The lesson is that whether or not you want to receive cards via the Bureau, if you work a certain amount of DX there WILL be cards coming in to the Bureau for you.  We are QSL lovers or we wouldn't be doing this kind of work voluntarily.  Please help us out by providing the small amount of postage necessary so that we can get your cards to you.  And THANKS to the vast majority of you who are already doing precisely that.

For three-area-call sign SUFFIXES beginning with the letter "K" ONLY:
You can check your bureau status directly on the Web at https://www.rickmurphy.net/buro.html This is an initiative of "K" suffix sorter Rick Murphy, K1MU who has used his computer savvy and his time to provide this service to his users.

Sending your cards to DX stations Via the bureau system

In order to send cards out through the ARRL outgoing QSL Bureau, though, you DO have to be an ARRL member.  This Third Call Area Bureau does NOT handle outgoing cards.  You can find out how to send your outgoing cards by going to the web page http://www.arrl.org/outgoing-qsl-service

In some other countries the national society limits its incoming QSL Bureau service only to its membership.  If you send a card through the bureau to a station you contacted in Germany, that ham has to be a member of the German national society DARC in order to get it.  At least the Germans tell you if the station is not a member by returning your card to you stamped "non-member." Other societies such as those in Italy or Japan will just throw your card away if the station is not a member of the ARI or the JARL, respectively, and you will never know what happened to it.  Fortunately almost all of the DXers and contesters in these countries are members of their national societies so the number of such cards that are discarded is relatively small.

Some other national societies handle domestic cards also.  In Japan the JARL estimates that 90 percent of the QSL volume its bureau handles involve JA-to-JA QSOs.  The ARRL QSL Bureau is for sending and receiving cards involving DX contacts only.  There have been attempts by individual U.S. hans to establish U.S. domestic bureaus in the past, but they eventually closed.
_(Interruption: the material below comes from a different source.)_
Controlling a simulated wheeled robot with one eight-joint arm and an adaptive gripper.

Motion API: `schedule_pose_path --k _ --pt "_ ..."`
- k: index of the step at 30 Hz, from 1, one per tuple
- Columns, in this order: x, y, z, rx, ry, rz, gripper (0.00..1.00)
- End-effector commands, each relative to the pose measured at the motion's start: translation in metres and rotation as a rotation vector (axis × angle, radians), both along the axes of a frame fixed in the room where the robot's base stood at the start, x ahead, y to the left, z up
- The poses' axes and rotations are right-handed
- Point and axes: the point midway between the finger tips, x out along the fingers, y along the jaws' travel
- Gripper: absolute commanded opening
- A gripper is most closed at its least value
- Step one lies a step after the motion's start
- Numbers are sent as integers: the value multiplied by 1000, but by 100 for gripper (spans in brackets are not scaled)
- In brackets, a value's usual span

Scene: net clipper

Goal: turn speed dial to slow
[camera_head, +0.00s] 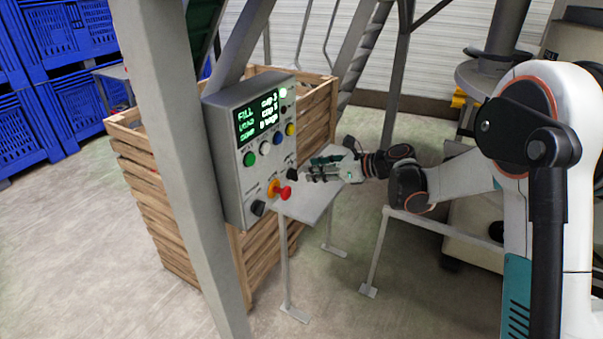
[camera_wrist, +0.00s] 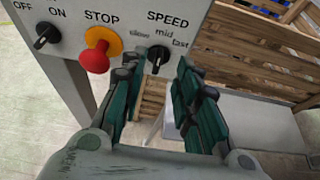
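The speed dial (camera_wrist: 158,57) is a black knob under the labels slow, mid and fast on the grey control panel (camera_wrist: 120,14). Its handle seems to stand near upright, but its exact setting is hard to tell. In the head view the dial (camera_head: 291,174) sits at the panel's lower right. My gripper (camera_wrist: 160,76) is open, its green and black fingers on either side of the dial from this camera. In the head view my gripper (camera_head: 309,170) is just right of the dial; contact cannot be made out.
A red stop button on a yellow collar (camera_wrist: 96,52) sits left of the dial, with a black off/on switch (camera_wrist: 46,35) beyond it. A grey post (camera_head: 178,150) stands before the panel. A wooden crate (camera_head: 160,215) is behind, and a grey table (camera_head: 308,205) lies below my gripper.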

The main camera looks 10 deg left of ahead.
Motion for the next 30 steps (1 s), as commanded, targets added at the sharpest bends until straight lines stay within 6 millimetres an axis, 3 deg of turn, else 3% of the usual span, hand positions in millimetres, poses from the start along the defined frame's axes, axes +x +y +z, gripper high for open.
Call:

Other ways of confirming DX contacts

EQSL.CC The coming of the digital age has made it possible for QSOs to be confirmed by other means than the physical exchange of QSL cards.  Almost from the beginnings of the Internet a few hams would simply send a digitized image of their QSL card as an e-mail attachment to the other party, and the other party could download it and print it out.

Eventually this procedure was formalized by the eQSL.cc system at http://www.eqsl.cc/qslcard/Index.cfm where thousands of confirmations are exchanged digitally every day.  This has the advantage of saving postal and printing costs and it also allows hams who are not members of their national societies to confirm contacts without having to mail cards directly.  There are hams both here and in other countries who do not join their national societies as a matter of principle because they object to one or another of that society's policies, and eQSL.cc has enabled them to easily confirm contacts anyway.  It is no secret that in the past, some national societies, particularly in Latin America, used the QSL Bureau as a means to try to force DXers to join their organizations even though those national societies did little to improve the welfare of Amateur Radio in their countries.  The eQSL.cc site provides attractive QSL designs which can be used by members of the site to send to other members.  The disadvantages of the eQSL.cc methods is that many Amateurs still prefer to collect physical copies of QSL cards, and for those who make thousands of DX contacts per year, it becomes prohibitively time-consuming for an operator to download and print out on a color printer a copy of each card waiting for him or her on the eQSL.cc site.  Also, some sponsors of major awards do not accept eqsl.cc confirmations.

LOGBOOK OF THE WORLD (LoTW) Many Radio Amateurs are not QSL collectors and have only gotten involved in QSLing in order to earn awards.  Most of the more prestigious awards require proof in the form of a physical QSL card that the QSO was made.  The ARRL has moved in recent years to establish the Logbook-of-the-World (LoTW) confirmation system in order to take advantage of the saving of time and expense which the digital age provides.  Its long experience over the years in running the DXCC program has provided the ARRL with ample proof of the sad fact that some Amateurs, when given the chance, will try to cheat in the earning of an award, probably in order to earn "bragging rights" which come as a part and parcel of the listing of their calls among a group of prestigious operators. For this reason a great deal of time and expense has gone into the design of the security aspects of the program.  As the procedures are ironed out to make the program more automatic and user-friendly, it has become possible for other sponsors of awards such as the RSGB and CQ Magazine to use the LoTW system for their awards as well.  You can learn all about LoTW at the web site http://www.arrl.org/logbook-of-the-world

Conclusion

Notwithstanding all of the above, most Radio Amateurs remain dedicated to the physical exchange of QSL cards in the traditional way.  Our Third-Call-Area Bureau receives as many as 100,000 QSLs per year from overseas stations.  QSLing the "old fashioned" way remains alive and well.